Here’s a prediction: the GoPro drone will be a disaster, not for GoPro, but for humanity. Let me explain.
We live in the selfie age. The selfie stick, I’d argue, was first adopted (and accepted socially) by GoPro users as a way to film their feats of bravery, despite making it awkward to skate, surf, or snowboard. A selfie drone could solve that by locking on to its owner and autonomously track our hero through the city, along the beach, or down the slopes. It would indeed be the “ultimate GoPro accessory,” as teased by CEO Nick Woodman last night at Code. It’s certainly what I want as a selfie-stick owning GoPro user with a dozen or so social media accounts.
Now, imagine me and all my GoPro buddies (there are millions) showing up en masse at popular recreation spots. Our flying accessories would create havoc. Not only because of the risk from above, but from the noise heard below.

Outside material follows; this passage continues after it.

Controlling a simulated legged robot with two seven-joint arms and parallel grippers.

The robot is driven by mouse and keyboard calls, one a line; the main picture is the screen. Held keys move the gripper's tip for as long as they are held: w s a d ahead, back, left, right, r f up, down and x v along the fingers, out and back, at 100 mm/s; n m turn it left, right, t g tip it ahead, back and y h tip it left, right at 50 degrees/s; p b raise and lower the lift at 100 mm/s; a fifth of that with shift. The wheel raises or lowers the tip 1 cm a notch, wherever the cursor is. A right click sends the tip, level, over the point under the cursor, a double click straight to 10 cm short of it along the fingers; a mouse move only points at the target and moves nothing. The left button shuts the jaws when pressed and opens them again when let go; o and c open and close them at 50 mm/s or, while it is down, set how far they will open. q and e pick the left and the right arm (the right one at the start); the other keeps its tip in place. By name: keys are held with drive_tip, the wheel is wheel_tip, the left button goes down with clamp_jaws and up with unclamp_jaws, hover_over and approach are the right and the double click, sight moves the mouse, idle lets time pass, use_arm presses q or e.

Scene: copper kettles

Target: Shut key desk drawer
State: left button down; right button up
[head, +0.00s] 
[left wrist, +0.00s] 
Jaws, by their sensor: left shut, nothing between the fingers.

Woodman didn’t comment on the drone’s capabilities, but obstacle avoidance and “follow me” are the two features I’d expect from a GoPro-branded quad. Without them the company is just begging to be outlawed from the ski resorts and national parks frequented by its core audience. Intel already demonstrated the type of obstacle avoidance technology required on crowded ski slopes, while DJI and others have demonstrated autonomous self-tracking. Neither technology will come cheap, especially after you factor in the cost of a 4K camera (the terrestrial Hero4 retails for $500). The Wall Street Journal's sources pegged the camera-inclusive price for the GoPro drone at somewhere between $500 and $1000. That leaves me doubtful that we'll see follow-me and collision avoidance in the first GoPro drone.
Regardless, neither advancement addresses the noise created by a dozen quadcopters swarming overhead. Those 48 buzzing motors and 48 air-slapping props will make Earth’s most majestic retreats about as tranquil as an LAX runway.